══ Given information ══

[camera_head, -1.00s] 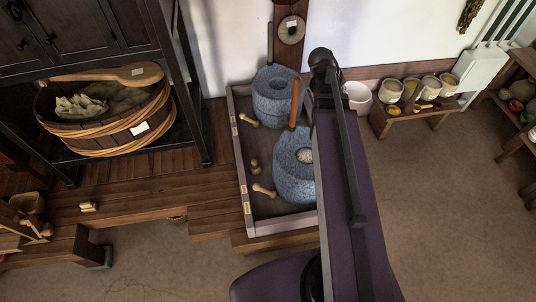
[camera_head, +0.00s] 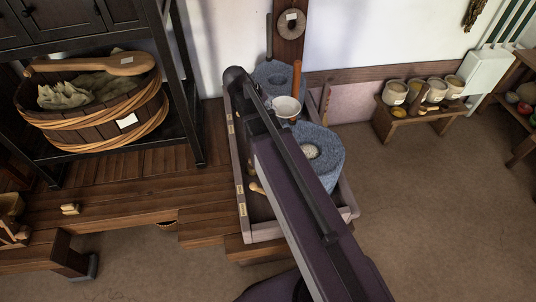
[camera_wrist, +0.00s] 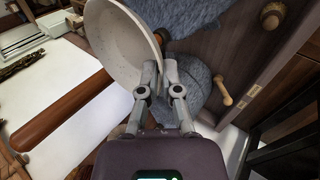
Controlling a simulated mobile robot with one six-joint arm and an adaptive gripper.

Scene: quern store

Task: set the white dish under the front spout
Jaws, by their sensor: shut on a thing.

═══

Restate word for word the lines from the one holding "Controlling a simulated" to the end of the listing, both ends included, and nothing more.

Controlling a simulated mobile robot with one six-joint arm and an adaptive gripper.

Scene: quern store

Task: set the white dish under the front spout
Jaws, by their sensor: shut on a thing.

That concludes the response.